*Exercise goal:* Every line with the string "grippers" should be gathered.

*The data:*
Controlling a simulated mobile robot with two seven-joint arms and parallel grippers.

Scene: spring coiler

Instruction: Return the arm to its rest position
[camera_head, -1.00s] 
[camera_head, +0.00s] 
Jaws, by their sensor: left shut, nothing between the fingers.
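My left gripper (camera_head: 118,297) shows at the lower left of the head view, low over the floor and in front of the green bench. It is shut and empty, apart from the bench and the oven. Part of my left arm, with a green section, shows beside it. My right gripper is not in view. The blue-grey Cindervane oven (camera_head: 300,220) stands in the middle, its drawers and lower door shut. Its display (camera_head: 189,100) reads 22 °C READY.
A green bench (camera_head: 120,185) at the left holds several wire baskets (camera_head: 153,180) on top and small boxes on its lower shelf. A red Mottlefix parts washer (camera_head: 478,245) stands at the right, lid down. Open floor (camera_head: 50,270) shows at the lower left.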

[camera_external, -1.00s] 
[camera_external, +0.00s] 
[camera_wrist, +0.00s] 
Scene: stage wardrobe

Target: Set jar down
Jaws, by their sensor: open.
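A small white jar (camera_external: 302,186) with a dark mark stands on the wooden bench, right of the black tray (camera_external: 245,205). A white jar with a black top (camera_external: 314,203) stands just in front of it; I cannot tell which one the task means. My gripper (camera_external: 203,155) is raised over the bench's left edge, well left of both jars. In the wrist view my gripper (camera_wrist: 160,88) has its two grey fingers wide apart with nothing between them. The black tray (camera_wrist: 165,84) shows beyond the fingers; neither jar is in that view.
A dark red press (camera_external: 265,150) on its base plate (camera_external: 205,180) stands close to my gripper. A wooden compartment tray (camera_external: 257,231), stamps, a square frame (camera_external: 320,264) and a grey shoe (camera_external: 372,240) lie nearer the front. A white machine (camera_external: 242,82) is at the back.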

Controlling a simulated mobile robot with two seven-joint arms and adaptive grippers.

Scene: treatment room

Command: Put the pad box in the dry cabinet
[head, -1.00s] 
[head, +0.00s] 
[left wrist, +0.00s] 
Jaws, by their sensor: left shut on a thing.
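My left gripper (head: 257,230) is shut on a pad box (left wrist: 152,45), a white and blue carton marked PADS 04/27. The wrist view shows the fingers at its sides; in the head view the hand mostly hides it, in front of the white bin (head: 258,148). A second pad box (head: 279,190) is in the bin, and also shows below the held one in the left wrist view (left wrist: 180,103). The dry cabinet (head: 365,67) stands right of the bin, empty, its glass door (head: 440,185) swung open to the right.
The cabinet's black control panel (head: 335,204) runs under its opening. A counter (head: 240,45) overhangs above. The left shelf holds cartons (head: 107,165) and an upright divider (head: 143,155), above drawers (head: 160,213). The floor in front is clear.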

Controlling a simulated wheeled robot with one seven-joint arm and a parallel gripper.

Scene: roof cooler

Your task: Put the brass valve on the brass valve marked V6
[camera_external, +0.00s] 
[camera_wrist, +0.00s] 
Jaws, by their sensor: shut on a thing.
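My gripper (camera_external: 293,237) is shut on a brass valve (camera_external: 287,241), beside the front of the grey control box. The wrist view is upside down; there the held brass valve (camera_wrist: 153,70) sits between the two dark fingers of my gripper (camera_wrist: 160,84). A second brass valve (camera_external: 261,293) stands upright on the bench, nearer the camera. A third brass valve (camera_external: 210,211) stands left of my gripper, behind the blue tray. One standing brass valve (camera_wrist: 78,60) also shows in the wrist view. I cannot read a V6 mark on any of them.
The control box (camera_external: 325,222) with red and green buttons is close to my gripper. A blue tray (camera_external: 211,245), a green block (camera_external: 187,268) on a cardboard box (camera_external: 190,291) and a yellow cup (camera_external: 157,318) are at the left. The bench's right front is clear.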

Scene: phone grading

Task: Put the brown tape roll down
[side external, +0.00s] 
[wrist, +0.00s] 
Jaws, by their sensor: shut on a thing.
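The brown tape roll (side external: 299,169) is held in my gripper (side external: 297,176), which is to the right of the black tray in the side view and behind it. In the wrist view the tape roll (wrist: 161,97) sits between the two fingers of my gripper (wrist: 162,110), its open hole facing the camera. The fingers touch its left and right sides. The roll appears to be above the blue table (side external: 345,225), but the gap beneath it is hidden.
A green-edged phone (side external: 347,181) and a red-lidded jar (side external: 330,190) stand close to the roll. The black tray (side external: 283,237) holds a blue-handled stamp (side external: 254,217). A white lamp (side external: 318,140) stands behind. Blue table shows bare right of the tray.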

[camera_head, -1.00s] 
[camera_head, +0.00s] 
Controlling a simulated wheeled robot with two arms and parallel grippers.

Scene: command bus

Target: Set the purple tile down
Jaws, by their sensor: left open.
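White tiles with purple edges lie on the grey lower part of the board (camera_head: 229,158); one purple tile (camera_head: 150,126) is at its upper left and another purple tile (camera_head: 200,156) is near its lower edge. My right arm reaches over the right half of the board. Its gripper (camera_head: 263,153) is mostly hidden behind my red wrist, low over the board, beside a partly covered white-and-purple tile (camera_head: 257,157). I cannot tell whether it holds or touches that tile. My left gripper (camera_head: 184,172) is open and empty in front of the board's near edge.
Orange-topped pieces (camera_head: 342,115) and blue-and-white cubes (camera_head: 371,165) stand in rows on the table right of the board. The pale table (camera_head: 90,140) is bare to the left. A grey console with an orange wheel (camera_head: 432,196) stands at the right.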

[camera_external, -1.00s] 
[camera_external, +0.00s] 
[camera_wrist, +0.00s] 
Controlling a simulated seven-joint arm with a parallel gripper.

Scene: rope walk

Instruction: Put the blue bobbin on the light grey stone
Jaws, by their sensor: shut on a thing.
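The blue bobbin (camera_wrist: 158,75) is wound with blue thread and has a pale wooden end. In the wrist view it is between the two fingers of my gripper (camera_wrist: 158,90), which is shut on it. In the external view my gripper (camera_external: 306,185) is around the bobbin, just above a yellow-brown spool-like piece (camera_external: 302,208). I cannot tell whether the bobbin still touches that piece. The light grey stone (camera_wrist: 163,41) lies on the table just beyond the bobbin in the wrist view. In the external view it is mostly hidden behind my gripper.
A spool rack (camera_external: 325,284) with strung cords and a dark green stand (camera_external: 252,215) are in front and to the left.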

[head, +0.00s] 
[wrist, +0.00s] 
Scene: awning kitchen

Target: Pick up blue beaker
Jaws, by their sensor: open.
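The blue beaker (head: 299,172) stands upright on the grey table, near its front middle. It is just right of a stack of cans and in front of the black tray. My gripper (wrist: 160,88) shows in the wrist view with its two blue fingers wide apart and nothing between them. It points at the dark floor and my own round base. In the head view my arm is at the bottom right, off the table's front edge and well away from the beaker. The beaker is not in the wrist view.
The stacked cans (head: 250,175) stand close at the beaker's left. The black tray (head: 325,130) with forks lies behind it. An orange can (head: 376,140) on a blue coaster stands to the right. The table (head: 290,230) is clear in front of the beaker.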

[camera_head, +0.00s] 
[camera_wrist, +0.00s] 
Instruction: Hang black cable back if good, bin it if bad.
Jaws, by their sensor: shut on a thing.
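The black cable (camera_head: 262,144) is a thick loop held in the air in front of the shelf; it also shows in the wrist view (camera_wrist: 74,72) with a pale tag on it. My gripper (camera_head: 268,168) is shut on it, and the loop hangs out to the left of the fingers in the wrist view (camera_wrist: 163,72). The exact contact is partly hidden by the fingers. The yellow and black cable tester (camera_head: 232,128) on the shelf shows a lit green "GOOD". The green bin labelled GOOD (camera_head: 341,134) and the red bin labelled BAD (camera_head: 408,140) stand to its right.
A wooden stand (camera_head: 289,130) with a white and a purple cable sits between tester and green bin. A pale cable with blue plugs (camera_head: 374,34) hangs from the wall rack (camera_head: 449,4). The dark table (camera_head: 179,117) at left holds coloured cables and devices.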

*Full output:*
Controlling a simulated mobile robot with two seven-joint arms and parallel grippers.
Controlling a simulated mobile robot with two seven-joint arms and adaptive grippers.
Controlling a simulated wheeled robot with two arms and parallel grippers.

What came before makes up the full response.